Page last updated at 15:35 GMT, Monday, 12 October 2009 16:35 UK

Mayor 'considers' road charging

Boris Johnson
The mayor's strategy includes plans to boost low carbon transport

London Mayor Boris Johnson's transport strategy has stated that new road charging "could be considered".

The mayor set out his plans for Tubes, buses and roads for the next 20 years as part of The London Plan.

Upgrades to the Tube and London Overground were included in the plans and Crossrail was highlighted as being central to the strategy.

Labour's London Assembly transport spokeswoman, Val Shawcross, criticised the plans for "lacking vision".

Jenny Jones, Green party member for the London assembly, welcomed the suggestion of new road pricing.

'Lack of vision'

"Road pricing is an excellent idea. It will send out a signal that using public transport is more socially responsible," she said.

But Kulveer Ranger, the mayor's transport adviser, said: "There is absolutely no scheme in the mayor's transport strategy to introduce road user charging in London."

Mr Johnson's strategy stated that if "other measures to address congestion and pollution do not have the expected effects, additional road user charging could be considered".

"This would be very much the last resort, and very much in the long term."

The mayor's long-term proposals include the Crossrail easterly and westerly extension and Crossrail Two, also known as the Chelsea to Hackney Line, planned for after 2020.

However, Labour's Val Shawcross called on the mayor to reinstate previously planned projects, including the Croydon Tramslink and Docklands Light Railway extensions, which were shelved last year.
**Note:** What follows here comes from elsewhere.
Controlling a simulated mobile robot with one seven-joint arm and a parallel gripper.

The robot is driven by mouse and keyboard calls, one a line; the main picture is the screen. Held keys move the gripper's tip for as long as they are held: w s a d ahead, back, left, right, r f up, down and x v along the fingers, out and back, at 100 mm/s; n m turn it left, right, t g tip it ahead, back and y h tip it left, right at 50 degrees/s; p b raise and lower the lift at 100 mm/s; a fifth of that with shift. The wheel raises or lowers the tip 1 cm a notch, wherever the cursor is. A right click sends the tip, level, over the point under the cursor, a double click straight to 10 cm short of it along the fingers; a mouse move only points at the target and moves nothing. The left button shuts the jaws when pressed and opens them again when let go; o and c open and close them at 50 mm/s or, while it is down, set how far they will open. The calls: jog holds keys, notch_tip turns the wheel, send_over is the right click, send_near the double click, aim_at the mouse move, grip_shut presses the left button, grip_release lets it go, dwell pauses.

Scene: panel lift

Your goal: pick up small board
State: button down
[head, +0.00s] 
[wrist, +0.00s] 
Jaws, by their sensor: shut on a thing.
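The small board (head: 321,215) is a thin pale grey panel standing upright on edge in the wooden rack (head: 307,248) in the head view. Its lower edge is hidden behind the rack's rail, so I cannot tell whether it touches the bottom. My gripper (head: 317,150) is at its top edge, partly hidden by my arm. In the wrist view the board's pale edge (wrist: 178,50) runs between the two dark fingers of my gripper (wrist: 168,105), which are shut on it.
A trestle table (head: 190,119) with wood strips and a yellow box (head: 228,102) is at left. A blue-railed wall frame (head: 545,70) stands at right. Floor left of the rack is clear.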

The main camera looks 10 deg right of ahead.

We've got a zone one cycling mayor
Jenny Jones, Green party

"London's economic growth must not be limited to central London," she said.

She criticised their "lack of vision" and said: "Plans of the previous mayor to upgrade the public transport system have been dropped with nothing in their place."

"Boris is backing away from the big decisions," she added.

The mayor's strategy for London's roads include proposals to boost low carbon transport and to fit London's traffic signals with environment friendly LED lights.

His cycle strategy outlined cycle superhighways, routes intended to provide cyclists with safety reassurance from cycling in numbers.

However, The Green Party's Jenny Jones said: "There is a huge gap in the cycle strategy. Two-thirds of people the mayor wants to get cycling live in outer London.

"But there is no funding mechanism to get these boroughs on board. We've got a zone one cycling mayor."